Business Today

New York state of mind

Murari Rajan misses the melting pot, but he is at home with the action on The Street.

Saumya Bhattacharya | Print Edition: Jan 9, 2011

After cutting deals on Wall Street for 20 years, Murari Rajan decided it was time to head back to the land of his birth. Two factors were responsible for that decision. One, the only child wanted to get back to be with his parents - after all, he was away from home for 25 years. Two, Wall Street had lost its charm and reverence, and was increasingly beginning to resemble a disaster area. In September 2008, the month Lehman Brothers collapsed, Rajan joined Piramal Enterprises as Executive Director, heading mergers & acquisitions, or M&As, and corporate development out of Mumbai. "Having been in the United States for such a long time, I wanted to try something new and participate in a more vibrant environment," says Rajan.

Murari Rajan
Executive Director, Piramal Enterprises

Previous employer Egon Zehnder International, New York

Why I came back India is too exciting a market to ignore. And for the proximity to parents

If I was not in India I had planned to be only in India

High point in India Getting a large number of transactions to the finishing line

Low point in India Dealing with infrastructure or perhaps the way things get done in terms of day-to-day life beyond work
He has worked with McKinsey, Credit Suisse, JP Morgan and was Managing Director at financial advisory Harmon & Co. in New York, which was founded by a former EXIM Bank chairman. Rajan has also worked for several years at Wolfensohn & Company, an M&A boutique founded by a former president of the World Bank. In an unusual shift, he worked as a consultant with headhunting company Egon Zehnder International in New York, his last stint before returning to India.

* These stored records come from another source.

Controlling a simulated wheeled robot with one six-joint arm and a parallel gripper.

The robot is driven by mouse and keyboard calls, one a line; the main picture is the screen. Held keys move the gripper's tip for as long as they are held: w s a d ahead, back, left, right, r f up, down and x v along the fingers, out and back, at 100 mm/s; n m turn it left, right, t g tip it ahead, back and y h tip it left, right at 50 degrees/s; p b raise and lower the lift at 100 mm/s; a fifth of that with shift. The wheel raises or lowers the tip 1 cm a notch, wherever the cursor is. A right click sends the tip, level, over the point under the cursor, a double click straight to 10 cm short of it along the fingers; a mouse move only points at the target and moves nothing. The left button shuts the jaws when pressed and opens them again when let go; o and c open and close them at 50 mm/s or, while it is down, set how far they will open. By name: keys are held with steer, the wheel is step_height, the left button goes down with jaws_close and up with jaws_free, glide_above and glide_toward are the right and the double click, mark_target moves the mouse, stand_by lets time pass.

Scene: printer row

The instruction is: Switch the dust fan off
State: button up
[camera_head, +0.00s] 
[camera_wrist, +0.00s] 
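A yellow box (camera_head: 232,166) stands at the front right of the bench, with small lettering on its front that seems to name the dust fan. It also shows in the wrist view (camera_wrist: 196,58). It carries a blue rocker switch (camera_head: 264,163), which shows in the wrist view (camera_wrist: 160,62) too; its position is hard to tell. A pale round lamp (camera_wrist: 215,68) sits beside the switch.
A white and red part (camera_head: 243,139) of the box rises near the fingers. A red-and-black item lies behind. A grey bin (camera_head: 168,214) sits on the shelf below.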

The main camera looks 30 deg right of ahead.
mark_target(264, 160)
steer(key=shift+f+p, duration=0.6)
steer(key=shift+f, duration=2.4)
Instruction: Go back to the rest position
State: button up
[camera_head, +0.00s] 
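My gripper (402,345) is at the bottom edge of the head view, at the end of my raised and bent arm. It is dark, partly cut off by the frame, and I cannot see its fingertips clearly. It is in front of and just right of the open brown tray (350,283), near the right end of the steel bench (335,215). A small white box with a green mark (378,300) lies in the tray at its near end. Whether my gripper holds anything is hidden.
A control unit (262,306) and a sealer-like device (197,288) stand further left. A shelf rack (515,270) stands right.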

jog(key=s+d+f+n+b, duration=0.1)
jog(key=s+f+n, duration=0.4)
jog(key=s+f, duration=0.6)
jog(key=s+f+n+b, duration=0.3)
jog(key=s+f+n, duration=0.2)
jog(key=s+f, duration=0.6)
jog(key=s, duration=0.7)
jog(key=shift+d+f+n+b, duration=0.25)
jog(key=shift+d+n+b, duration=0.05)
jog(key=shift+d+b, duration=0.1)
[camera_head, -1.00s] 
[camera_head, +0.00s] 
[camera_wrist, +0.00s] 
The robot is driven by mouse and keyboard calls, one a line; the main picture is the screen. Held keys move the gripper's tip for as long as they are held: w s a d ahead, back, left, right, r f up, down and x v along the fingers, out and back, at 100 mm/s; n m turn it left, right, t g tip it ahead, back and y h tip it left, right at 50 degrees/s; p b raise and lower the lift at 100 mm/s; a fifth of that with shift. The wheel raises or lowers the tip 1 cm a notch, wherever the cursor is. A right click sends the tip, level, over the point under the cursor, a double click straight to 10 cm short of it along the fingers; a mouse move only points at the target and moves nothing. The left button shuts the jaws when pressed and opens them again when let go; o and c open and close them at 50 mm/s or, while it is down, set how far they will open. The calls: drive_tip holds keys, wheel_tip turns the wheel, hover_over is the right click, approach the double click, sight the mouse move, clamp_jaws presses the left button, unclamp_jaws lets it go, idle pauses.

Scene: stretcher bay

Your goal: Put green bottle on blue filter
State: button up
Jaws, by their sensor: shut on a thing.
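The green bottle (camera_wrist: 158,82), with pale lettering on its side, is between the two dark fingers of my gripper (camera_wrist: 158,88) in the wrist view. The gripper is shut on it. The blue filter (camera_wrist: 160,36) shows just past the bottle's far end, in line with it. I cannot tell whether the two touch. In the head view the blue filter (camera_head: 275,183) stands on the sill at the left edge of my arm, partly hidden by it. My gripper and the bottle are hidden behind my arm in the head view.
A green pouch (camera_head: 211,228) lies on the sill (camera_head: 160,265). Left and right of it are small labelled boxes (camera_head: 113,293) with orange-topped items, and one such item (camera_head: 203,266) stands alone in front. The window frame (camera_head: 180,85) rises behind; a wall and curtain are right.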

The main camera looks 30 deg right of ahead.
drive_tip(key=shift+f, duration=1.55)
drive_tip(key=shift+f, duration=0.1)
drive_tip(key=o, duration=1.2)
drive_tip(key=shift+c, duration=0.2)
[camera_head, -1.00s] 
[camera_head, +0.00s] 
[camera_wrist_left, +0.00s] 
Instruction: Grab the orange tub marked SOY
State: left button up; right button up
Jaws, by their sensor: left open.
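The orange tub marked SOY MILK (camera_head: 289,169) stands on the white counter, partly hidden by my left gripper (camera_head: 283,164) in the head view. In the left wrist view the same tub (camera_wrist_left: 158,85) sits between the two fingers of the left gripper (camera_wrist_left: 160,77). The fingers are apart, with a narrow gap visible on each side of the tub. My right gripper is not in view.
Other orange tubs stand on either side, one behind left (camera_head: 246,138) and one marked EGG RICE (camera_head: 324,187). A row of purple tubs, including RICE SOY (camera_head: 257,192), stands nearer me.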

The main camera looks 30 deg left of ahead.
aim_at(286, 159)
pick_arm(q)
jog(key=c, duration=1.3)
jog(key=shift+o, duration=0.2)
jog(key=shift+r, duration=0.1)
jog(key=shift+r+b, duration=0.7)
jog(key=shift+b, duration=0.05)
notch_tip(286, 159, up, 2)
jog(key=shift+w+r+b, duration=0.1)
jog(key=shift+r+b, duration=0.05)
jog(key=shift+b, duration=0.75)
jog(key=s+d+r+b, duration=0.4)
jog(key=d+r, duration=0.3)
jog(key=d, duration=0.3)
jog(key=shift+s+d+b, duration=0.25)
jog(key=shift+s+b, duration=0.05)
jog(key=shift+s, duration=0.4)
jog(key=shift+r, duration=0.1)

Clearly, Rajan had observed that billion dollar transactions - outbound and inbound - were no longer novelties in India, and that Indian promoters were less emotional about selling businesses and more aggressive about developing a global footprint than before. "I was definitely looking for a platform that had an M&A-driven environment." A senior manager at an executive search firm says that Rajan was wooed into his current role simply because he has a reputation for stitching highend deals. Ajay Piramal, who has built an empire largely via inorganic growth, knows a thing or two about buying and selling businesses.

As far as perfect fits go, it cannot get much better than Piramal and Rajan. It is not as if Rajan was not wary of what could be in store for him. From Wall Street to a promoter-run family business could result in more than a few awkward situations. More than two years later, Rajan has few regrets. "The speed of decision making is a pleasant surprise," he says.

The environment, too, was pretty alien. "I was not even coming back to the city I had grown up in (Chennai)," says Rajan. After living in the West, there is a certain level of efficiency that you begin to expect that you may or may not get in India. "At the end of the day, one has to try and adapt to the local environment," says Rajan, who is single. What helped was the sense of acceptance within the organisation.

In the last three years, a sizeable number of people of Indian origin who have worked abroad have approached Rajan wanting to come back. A confident Rajan predicts that this reverse brain drain will continue for at least the next seven years. Rajan will probably dole out the same advice to those on the way back that a number of his mentors gave him when he came to India. Which is to "act locally and think globally". "That is the best advice I could have got," he says.

There are times when Rajan misses the "melting pot called New York," and the multicultural environment in investment banking there. But then he also plans to explore the various cultures of India. That will keep him busy for a long time to come, but with deal-making taking all of his time, the ace deal-maker has saved those activities for another day.